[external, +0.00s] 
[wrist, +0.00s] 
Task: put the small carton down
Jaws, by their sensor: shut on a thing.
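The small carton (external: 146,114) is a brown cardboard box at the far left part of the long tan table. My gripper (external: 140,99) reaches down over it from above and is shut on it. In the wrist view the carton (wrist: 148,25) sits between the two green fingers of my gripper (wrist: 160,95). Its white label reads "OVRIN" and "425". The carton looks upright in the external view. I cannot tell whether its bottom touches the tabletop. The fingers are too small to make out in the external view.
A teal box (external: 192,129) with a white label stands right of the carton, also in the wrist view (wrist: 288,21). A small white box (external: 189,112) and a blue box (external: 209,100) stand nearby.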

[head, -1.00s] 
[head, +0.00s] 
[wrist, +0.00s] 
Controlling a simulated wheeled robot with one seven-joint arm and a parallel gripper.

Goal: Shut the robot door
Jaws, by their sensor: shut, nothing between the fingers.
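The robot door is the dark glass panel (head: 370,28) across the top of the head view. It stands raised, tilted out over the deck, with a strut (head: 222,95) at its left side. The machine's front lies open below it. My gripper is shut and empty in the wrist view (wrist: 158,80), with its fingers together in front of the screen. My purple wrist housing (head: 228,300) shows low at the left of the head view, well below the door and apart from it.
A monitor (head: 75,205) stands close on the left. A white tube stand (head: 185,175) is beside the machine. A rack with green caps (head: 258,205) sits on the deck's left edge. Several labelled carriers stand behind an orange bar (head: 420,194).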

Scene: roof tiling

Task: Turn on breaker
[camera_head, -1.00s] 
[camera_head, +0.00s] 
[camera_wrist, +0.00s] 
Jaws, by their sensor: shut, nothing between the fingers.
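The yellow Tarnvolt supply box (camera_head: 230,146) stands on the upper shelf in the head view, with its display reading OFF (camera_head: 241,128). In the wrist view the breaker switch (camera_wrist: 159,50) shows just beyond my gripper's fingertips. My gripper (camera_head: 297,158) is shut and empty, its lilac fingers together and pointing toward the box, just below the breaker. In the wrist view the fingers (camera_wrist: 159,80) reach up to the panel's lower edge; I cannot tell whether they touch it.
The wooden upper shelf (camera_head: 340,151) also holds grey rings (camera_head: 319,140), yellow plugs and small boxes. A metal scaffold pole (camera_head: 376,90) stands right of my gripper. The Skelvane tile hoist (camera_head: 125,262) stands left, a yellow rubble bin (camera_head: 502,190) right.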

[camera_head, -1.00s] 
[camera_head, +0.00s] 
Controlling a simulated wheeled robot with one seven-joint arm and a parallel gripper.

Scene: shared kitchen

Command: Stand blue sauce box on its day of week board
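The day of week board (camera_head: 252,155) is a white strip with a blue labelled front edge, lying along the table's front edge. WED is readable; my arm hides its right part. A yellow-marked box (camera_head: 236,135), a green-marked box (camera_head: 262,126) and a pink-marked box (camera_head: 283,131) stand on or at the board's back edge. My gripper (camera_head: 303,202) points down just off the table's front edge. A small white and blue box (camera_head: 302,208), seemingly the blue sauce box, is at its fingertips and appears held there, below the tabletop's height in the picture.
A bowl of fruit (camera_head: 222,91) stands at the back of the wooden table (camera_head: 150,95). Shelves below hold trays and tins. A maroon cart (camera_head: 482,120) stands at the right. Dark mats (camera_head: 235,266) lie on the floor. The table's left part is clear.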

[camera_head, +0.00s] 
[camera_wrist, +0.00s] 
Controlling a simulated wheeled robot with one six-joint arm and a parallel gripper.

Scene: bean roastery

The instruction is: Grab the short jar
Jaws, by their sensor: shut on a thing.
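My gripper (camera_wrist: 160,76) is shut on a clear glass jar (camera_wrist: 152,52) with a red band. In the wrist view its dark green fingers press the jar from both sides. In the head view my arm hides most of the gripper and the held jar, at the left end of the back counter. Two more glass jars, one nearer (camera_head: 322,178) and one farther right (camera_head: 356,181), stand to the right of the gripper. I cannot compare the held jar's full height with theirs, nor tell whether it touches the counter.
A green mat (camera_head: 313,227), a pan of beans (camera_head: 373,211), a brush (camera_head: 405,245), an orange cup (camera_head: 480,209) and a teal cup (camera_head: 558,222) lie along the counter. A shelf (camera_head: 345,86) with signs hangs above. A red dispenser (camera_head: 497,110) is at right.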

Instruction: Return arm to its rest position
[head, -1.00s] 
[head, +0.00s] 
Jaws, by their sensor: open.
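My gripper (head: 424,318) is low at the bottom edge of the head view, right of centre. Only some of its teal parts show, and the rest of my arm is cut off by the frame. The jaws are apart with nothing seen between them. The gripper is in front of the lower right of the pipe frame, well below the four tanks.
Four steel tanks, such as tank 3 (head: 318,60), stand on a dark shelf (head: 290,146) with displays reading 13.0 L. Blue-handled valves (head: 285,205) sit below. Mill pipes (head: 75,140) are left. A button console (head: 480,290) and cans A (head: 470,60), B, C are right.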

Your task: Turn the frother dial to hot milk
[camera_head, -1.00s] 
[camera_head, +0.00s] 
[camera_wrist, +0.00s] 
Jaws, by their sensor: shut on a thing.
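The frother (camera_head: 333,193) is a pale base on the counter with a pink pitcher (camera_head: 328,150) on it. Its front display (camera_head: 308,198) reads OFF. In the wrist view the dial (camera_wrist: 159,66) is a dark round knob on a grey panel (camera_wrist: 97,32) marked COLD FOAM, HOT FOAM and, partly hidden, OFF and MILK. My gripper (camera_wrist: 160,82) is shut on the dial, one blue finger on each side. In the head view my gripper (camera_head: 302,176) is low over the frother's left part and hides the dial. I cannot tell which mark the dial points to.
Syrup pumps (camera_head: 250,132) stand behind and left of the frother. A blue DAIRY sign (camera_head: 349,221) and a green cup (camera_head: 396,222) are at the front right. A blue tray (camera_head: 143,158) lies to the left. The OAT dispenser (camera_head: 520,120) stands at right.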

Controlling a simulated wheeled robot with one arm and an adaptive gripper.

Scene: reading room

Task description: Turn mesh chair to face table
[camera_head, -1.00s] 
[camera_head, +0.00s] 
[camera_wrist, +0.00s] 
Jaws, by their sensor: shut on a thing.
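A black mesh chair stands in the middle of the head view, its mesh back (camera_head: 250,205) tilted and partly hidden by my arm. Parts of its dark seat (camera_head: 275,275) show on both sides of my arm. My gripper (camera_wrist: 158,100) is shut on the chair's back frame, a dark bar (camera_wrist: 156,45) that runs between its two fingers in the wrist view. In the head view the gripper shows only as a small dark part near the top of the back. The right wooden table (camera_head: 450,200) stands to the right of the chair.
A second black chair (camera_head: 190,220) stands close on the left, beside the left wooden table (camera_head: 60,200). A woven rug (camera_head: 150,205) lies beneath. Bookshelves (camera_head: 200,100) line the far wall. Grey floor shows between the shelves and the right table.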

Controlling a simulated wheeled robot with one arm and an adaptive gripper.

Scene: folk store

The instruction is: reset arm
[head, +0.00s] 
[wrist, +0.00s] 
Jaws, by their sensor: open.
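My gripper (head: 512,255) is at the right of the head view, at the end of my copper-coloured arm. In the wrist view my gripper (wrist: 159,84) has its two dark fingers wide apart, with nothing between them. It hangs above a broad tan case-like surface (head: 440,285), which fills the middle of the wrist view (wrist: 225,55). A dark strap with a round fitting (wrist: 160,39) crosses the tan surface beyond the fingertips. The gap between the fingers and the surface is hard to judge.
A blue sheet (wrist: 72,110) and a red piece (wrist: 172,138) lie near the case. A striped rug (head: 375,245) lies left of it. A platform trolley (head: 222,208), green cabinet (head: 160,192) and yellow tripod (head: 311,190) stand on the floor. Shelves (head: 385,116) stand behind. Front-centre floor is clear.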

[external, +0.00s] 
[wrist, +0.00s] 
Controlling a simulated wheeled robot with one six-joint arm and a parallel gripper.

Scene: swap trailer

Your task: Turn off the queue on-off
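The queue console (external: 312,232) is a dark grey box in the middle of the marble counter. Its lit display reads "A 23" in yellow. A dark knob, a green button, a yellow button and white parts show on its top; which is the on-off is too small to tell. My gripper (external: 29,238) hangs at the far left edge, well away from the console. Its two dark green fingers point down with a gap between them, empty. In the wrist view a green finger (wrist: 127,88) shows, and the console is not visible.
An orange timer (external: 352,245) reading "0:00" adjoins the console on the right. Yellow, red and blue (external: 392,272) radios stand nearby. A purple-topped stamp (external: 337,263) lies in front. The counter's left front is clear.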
• • •
Find the lines containing "Scene" and list every one of them.

Scene: roof tiling
Scene: shared kitchen
Scene: bean roastery
Scene: reading room
Scene: folk store
Scene: swap trailer

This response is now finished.